* _Stored records_:
━━━━━━

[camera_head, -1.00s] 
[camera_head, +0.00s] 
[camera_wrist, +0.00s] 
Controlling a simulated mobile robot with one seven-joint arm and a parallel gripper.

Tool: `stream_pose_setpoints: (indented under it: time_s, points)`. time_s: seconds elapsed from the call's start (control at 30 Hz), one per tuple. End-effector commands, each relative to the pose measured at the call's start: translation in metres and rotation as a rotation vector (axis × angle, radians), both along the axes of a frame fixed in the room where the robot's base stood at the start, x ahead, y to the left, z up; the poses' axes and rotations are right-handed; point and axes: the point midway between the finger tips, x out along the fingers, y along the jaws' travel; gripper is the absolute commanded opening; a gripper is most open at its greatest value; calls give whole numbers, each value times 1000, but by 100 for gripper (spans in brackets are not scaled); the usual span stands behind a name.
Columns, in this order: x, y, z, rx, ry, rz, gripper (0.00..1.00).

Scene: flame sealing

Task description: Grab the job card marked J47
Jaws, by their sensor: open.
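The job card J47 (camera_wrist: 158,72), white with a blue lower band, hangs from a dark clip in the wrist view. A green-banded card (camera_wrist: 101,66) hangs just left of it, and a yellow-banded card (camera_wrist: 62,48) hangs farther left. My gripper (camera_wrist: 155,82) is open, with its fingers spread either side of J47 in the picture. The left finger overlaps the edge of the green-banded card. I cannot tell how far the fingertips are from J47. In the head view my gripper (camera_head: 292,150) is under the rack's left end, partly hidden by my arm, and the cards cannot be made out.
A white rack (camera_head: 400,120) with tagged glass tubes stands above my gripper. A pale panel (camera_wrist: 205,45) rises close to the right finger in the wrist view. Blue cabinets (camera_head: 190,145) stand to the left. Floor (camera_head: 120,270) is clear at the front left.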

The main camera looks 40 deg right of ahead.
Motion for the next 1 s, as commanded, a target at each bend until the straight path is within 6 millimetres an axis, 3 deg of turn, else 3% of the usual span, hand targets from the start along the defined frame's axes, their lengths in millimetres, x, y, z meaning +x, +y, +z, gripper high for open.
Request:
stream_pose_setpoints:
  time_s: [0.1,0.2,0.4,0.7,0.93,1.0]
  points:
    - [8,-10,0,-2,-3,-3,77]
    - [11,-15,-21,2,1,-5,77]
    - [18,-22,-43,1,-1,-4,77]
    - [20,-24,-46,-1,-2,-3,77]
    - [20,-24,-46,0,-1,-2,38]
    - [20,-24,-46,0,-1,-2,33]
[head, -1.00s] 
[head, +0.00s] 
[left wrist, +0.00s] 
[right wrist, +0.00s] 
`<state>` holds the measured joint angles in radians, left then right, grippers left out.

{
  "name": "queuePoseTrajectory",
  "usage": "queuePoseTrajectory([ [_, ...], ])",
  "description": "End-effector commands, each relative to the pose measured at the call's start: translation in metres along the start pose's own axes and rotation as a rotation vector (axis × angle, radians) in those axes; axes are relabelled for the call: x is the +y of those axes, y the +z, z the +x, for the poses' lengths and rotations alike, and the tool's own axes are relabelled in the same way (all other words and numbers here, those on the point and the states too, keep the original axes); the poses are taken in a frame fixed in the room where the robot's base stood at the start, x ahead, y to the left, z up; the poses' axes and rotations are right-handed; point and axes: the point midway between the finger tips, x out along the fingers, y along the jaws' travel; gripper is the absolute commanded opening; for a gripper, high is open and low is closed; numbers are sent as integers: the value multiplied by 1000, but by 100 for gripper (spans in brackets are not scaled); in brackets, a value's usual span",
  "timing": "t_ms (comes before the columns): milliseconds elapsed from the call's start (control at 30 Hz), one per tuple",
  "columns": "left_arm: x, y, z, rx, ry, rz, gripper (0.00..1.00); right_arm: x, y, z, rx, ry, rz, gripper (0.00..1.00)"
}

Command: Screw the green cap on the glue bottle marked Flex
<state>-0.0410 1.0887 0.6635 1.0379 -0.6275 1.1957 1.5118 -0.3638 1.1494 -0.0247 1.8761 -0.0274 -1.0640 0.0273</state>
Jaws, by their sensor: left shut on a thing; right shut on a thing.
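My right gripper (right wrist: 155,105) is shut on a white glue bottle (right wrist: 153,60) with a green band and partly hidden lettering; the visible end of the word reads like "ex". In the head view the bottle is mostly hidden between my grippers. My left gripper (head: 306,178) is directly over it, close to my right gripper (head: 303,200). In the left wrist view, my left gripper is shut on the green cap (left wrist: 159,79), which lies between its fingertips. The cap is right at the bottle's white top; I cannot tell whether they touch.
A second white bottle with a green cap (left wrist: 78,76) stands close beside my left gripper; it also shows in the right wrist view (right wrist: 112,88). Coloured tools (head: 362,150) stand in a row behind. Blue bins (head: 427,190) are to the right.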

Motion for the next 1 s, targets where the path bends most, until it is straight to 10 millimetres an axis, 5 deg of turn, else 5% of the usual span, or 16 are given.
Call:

━━━━━━

* _Your objective_: Give all the records again. Match them exactly.

* _Written answer_:
[camera_head, -1.00s] 
[camera_head, +0.00s] 
[camera_wrist, +0.00s] 
Controlling a simulated mobile robot with one seven-joint arm and a parallel gripper.

Tool: `stream_pose_setpoints: (indented under it: time_s, points)`. time_s: seconds elapsed from the call's start (control at 30 Hz), one per tuple. End-effector commands, each relative to the pose measured at the call's start: translation in metres and rotation as a rotation vector (axis × angle, radians), both along the axes of a frame fixed in the room where the robot's base stood at the start, x ahead, y to the left, z up; the poses' axes and rotations are right-handed; point and axes: the point midway between the finger tips, x out along the fingers, y along the jaws' travel; gripper is the absolute commanded opening; a gripper is most open at its greatest value; calls give whole numbers, each value times 1000, but by 100 for gripper (spans in brackets are not scaled); the usual span stands behind a name.
Columns, in this order: x, y, z, rx, ry, rz, gripper (0.00..1.00).

Scene: flame sealing

Task description: Grab the job card marked J47
Jaws, by their sensor: open.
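The job card J47 (camera_wrist: 158,72), white with a blue lower band, hangs from a dark clip in the wrist view. A green-banded card (camera_wrist: 101,66) hangs just left of it, and a yellow-banded card (camera_wrist: 62,48) hangs farther left. My gripper (camera_wrist: 155,82) is open, with its fingers spread either side of J47 in the picture. The left finger overlaps the edge of the green-banded card. I cannot tell how far the fingertips are from J47. In the head view my gripper (camera_head: 292,150) is under the rack's left end, partly hidden by my arm, and the cards cannot be made out.
A white rack (camera_head: 400,120) with tagged glass tubes stands above my gripper. A pale panel (camera_wrist: 205,45) rises close to the right finger in the wrist view. Blue cabinets (camera_head: 190,145) stand to the left. Floor (camera_head: 120,270) is clear at the front left.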

The main camera looks 40 deg right of ahead.
Motion for the next 1 s, as commanded, a target at each bend until the straight path is within 6 millimetres an axis, 3 deg of turn, else 3% of the usual span, hand targets from the start along the defined frame's axes, their lengths in millimetres, x, y, z meaning +x, +y, +z, gripper high for open.
Request:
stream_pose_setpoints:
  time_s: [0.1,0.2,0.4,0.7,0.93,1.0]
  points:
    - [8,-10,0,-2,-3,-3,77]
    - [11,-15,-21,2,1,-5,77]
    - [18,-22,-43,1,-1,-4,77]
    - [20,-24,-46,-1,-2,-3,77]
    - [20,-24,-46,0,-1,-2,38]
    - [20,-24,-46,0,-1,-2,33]
[head, -1.00s] 
[head, +0.00s] 
[left wrist, +0.00s] 
[right wrist, +0.00s] 
`<state>` holds the measured joint angles in radians, left then right, grippers left out.

{
  "name": "queuePoseTrajectory",
  "usage": "queuePoseTrajectory([ [_, ...], ])",
  "description": "End-effector commands, each relative to the pose measured at the call's start: translation in metres along the start pose's own axes and rotation as a rotation vector (axis × angle, radians) in those axes; axes are relabelled for the call: x is the +y of those axes, y the +z, z the +x, for the poses' lengths and rotations alike, and the tool's own axes are relabelled in the same way (all other words and numbers here, those on the point and the states too, keep the original axes); the poses are taken in a frame fixed in the room where the robot's base stood at the start, x ahead, y to the left, z up; the poses' axes and rotations are right-handed; point and axes: the point midway between the finger tips, x out along the fingers, y along the jaws' travel; gripper is the absolute commanded opening; for a gripper, high is open and low is closed; numbers are sent as integers: the value multiplied by 1000, but by 100 for gripper (spans in brackets are not scaled); in brackets, a value's usual span",
  "timing": "t_ms (comes before the columns): milliseconds elapsed from the call's start (control at 30 Hz), one per tuple",
  "columns": "left_arm: x, y, z, rx, ry, rz, gripper (0.00..1.00); right_arm: x, y, z, rx, ry, rz, gripper (0.00..1.00)"
}

Command: Screw the green cap on the glue bottle marked Flex
<state>-0.0410 1.0887 0.6635 1.0379 -0.6275 1.1957 1.5118 -0.3638 1.1494 -0.0247 1.8761 -0.0274 -1.0640 0.0273</state>
Jaws, by their sensor: left shut on a thing; right shut on a thing.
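My right gripper (right wrist: 155,105) is shut on a white glue bottle (right wrist: 153,60) with a green band and partly hidden lettering; the visible end of the word reads like "ex". In the head view the bottle is mostly hidden between my grippers. My left gripper (head: 306,178) is directly over it, close to my right gripper (head: 303,200). In the left wrist view, my left gripper is shut on the green cap (left wrist: 159,79), which lies between its fingertips. The cap is right at the bottle's white top; I cannot tell whether they touch.
A second white bottle with a green cap (left wrist: 78,76) stands close beside my left gripper; it also shows in the right wrist view (right wrist: 112,88). Coloured tools (head: 362,150) stand in a row behind. Blue bins (head: 427,190) are to the right.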

Motion for the next 1 s, targets where the path bends most, until it is straight to 10 millimetres an axis, 5 deg of turn, else 5% of the usual span, or 16 are given.
Call:

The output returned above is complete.